* _Goal_
Exactly and only the lines from the one with "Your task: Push" through the end of the listing are to be transcribed, both ends included.

* _Data segment_
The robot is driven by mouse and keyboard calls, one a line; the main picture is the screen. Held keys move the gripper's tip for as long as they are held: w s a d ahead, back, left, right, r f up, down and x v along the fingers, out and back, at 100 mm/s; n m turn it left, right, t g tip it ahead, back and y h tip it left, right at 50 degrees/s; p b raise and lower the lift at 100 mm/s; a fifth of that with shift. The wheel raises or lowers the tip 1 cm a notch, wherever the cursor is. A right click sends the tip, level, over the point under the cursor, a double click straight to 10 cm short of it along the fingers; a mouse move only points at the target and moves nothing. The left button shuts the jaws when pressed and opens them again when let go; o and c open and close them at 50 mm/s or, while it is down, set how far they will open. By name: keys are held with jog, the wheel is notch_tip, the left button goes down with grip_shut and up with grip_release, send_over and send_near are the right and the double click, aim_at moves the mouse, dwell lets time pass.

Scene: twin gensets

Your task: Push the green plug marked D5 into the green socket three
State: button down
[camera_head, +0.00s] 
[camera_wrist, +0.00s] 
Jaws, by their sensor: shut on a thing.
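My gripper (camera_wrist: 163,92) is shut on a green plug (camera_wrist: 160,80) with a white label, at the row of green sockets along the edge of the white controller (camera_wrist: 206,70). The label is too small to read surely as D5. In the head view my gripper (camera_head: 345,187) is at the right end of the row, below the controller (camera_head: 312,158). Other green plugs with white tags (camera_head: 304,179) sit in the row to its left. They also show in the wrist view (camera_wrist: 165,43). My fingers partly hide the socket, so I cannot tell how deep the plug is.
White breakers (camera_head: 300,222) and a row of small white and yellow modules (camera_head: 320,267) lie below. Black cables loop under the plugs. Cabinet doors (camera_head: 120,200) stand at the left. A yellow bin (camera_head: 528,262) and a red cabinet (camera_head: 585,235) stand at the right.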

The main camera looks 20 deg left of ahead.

* _Worked answer_
Your task: Push the green plug marked D5 into the green socket three
State: button down
[camera_head, +0.00s] 
[camera_wrist, +0.00s] 
Jaws, by their sensor: shut on a thing.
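My gripper (camera_wrist: 163,92) is shut on a green plug (camera_wrist: 160,80) with a white label, at the row of green sockets along the edge of the white controller (camera_wrist: 206,70). The label is too small to read surely as D5. In the head view my gripper (camera_head: 345,187) is at the right end of the row, below the controller (camera_head: 312,158). Other green plugs with white tags (camera_head: 304,179) sit in the row to its left. They also show in the wrist view (camera_wrist: 165,43). My fingers partly hide the socket, so I cannot tell how deep the plug is.
White breakers (camera_head: 300,222) and a row of small white and yellow modules (camera_head: 320,267) lie below. Black cables loop under the plugs. Cabinet doors (camera_head: 120,200) stand at the left. A yellow bin (camera_head: 528,262) and a red cabinet (camera_head: 585,235) stand at the right.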

The main camera looks 20 deg left of ahead.

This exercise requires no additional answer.